By Jake Donovan

Oscar de la Hoya was invited as a special guest on Wednesday’s edition of ESPN2’s “First Take”, a sports talk segment hosted by Stephen A. Smith and Max Kellerman. Such appearances are common during the week of big fights, and the platform at least allowed the Hall of Fame former six-division titlist and founder of Golden Boy Promotions to discuss the event.

Instead, he was forced to once again explain why his company’s biggest star, reigning 154 lb. titlist and lineal middleweight champion Saul ‘Canelo’ Alvarez has allowed all of 2016 to go by without honoring his public guarantee of securing a superfight with unbeaten, unified middleweight titlist Gennady Golovkin.

Smith and Kellerman – both of whom have been openly critical of de la Hoya the promoter not living up to de la Hoya the boxer – wondered aloud whether or not Alvarez is having second thoughts about such a fight, or even his willingness to campaign at middleweight. The 26-year old superstar from Guadalajara, Mexico spent 2016 fighting Amir Khan at a 155 lb. catchweight and squeezing down to 154 lb. in a 9th round title-lifting stoppage of Liam Smith in September.
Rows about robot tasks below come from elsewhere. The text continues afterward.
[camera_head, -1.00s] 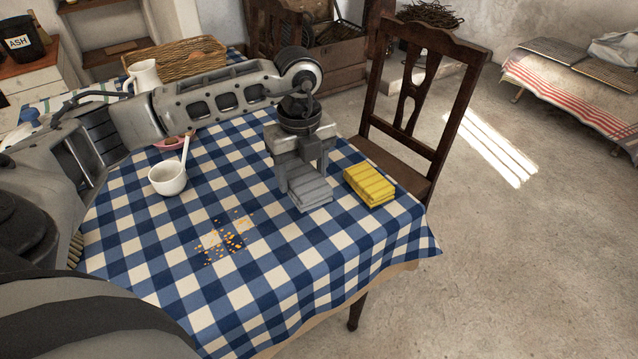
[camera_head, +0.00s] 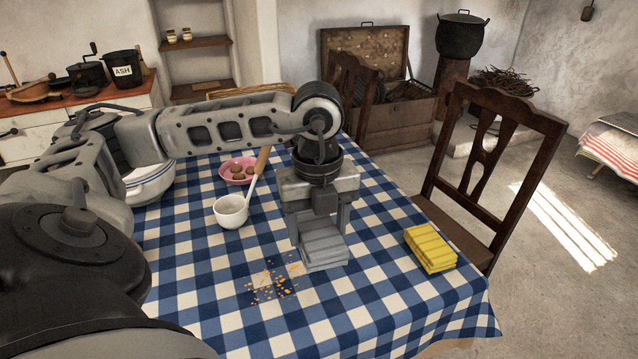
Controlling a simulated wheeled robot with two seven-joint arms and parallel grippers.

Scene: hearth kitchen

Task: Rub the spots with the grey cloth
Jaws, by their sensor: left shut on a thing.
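The grey cloth (camera_head: 324,247) is a folded, striped pad over the blue-and-white checked tablecloth (camera_head: 378,300). My left gripper (camera_head: 320,228) points down with a finger on each side of the cloth and is shut on it. I cannot tell whether the cloth touches the table. The spots (camera_head: 270,284) are a patch of small orange-yellow specks on the tablecloth, just in front and to the left of the cloth. My right gripper is not in view.
A folded yellow cloth (camera_head: 430,249) lies to the right. A white cup (camera_head: 231,211) with a wooden-handled utensil stands to the left, near a pink plate (camera_head: 236,178) of brown round items. A wooden chair (camera_head: 485,175) stands at the table's right side. The front right tabletop is clear.

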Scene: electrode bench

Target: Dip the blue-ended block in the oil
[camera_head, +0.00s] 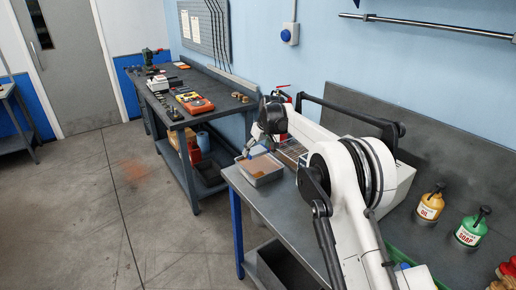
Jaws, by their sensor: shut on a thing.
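My gripper (253,143) is at the far left end of the near bench, small in view and partly dark against the arm. It points down over a shallow grey tray (272,178) with a flat brown-orange surface inside. The gripper is shut on a thing that looks like the blue-ended block (246,155); a small blue patch shows at the tray's back left edge. I cannot tell whether the block touches the brown surface. A yellow pump bottle marked OIL (430,206) stands at the right of the bench.
A green soap bottle (470,231) stands beside the oil bottle, with red items at the right edge. A compartmented box (291,152) sits behind the tray, close to my arm. A second bench (180,108) with tools stands beyond. The floor at left is clear.

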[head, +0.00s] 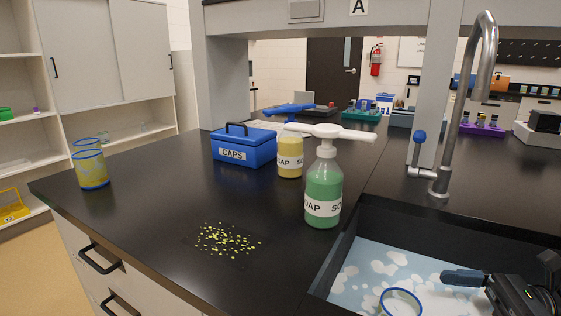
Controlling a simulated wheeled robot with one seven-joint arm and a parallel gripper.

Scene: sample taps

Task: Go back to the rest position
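My gripper (468,281) shows at the lower right, over the sink. It is partly cut off by the picture edge, with a blue-grey finger reaching left, and I cannot tell whether it is open or shut. Nothing is clearly visible between its fingers. A blue-rimmed round vessel (384,303) is in or above the sink, left of the gripper and apart from it, cut off by the bottom edge.
The sink (350,262) holds white foam patches, with a tall tap (480,95) behind. Green (323,190) and yellow (290,158) soap bottles, a blue CAPS box (243,147) and blue-rimmed beakers (92,168) stand on the black counter. Yellow-green specks (227,240) lie in front.

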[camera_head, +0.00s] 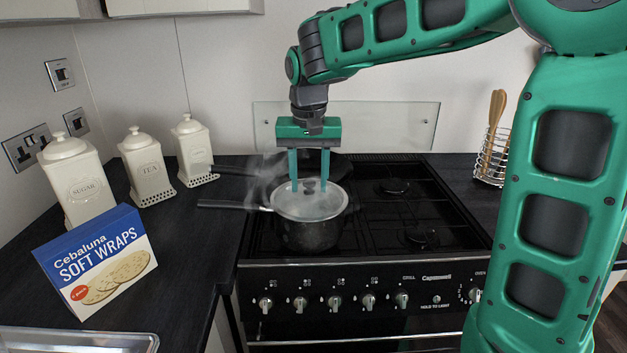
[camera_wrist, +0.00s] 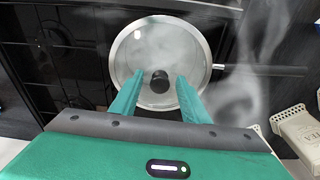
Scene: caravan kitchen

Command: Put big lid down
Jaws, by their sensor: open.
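The big lid (camera_head: 309,201) is a glass lid with a metal rim and a dark knob. It lies on the dark pot (camera_head: 309,234) on the front left of the stove, with steam around it. In the wrist view the lid (camera_wrist: 142,60) covers the pot, and its black knob (camera_wrist: 159,81) shows between the fingertips. My gripper (camera_head: 309,188) points straight down over the lid, open, with one finger on each side of the knob. The wrist view also shows my gripper (camera_wrist: 160,76); I cannot tell whether the fingers touch the knob.
The pot handle (camera_head: 234,205) sticks out left over the dark counter (camera_head: 185,240). Another pan (camera_head: 336,165) stands behind the pot. The right burners (camera_head: 420,236) are free. White canisters (camera_head: 146,168) and a soft wraps box (camera_head: 97,262) stand on the left; a utensil rack (camera_head: 492,155) stands at right.

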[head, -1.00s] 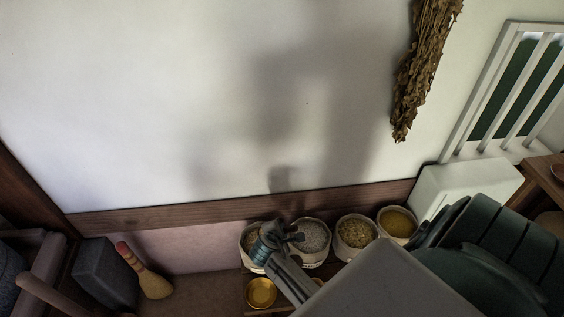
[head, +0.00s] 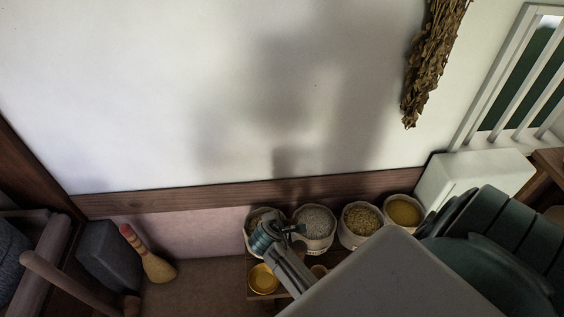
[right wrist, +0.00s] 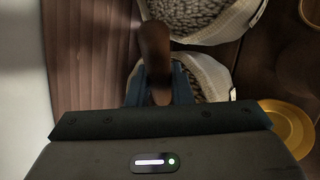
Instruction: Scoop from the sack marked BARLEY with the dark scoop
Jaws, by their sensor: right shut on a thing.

The point was raised that de la Hoya spent the bulk of his prime taking on the best competition in the majority of divisions in which he campaigned. Included among the lot was his taking on then-World middleweight champion Hopkins despite de la Hoya being well beyond his best fighting weight (although the bout took place at a maximum limit of 157 lb., a fact lost on Kellerman when claiming de la Hoya never demanded catchweights unlike Alvarez).

With that came the questions of whether Alvarez truly aspires to be great or if he’s content with just being among the sport’s most popular figures today.

“No reluctancy whatsoever,” de la Hoya insisted during the show. “When I fought (the best) guys I was 25-26 years old (de la Hoya was actually 32 when he faced – and was stopped in nine rounds by – Hopkins in their Sept. ’04 clash). “Canelo is now 26 years old and ready to face those guys.

“However, he can’t just go to up to 160 and fight the best. He will move up to the weight, fight at that weight (in his next fight) and then in September face GGG. (Golovkin) just has to sign the contract… this fight must happen for the public in 2017.”

Getting properly acclimated to a new weight class is understandable, as Alvarez only weighed 155 lb. when he wrested the World middleweight crown from Miguel Cotto in their superfight last November. Still, there was the issue of his calling Golovkin into the ring following his highlight-reel 6th round knockout of Khan in May, insisting the fight would take place next but instead calling an audible in taking on England’s Smith in September.

By his own admission, de la Hoya would’ve handled the post-fight situation different had he known of Alvarez’ plan at that moment.

“That was out of my hands,” de la Hoya insisted. “Fighters are weird. That's the bottom line. It was out of my hands.”

What he claims full ownership of, is the assurance that his superstar will take on Golovkin as promised by September ’17, providing the unbeaten boxer from Khazakstan gets past mandatory challenger Daniel Jacobs in a bout that’s due for a December 19 purse bid hearing.

“I can say this in the court of law and this is the truth, in 2017 we want this fight to happen,” promised de la Hoya. Saul ‘Canelo’ Alvarez wants it, we want it. We're offering Golovkin an incredible contract. Hopefully he takes it.

“Canelo truly is a 154 pounder. He can make the weight no problem. We made a promise in 2017 that he will move up to 160 and fight all of the champions, including GGG. I guarantee it and will put my promoter's license on the line.”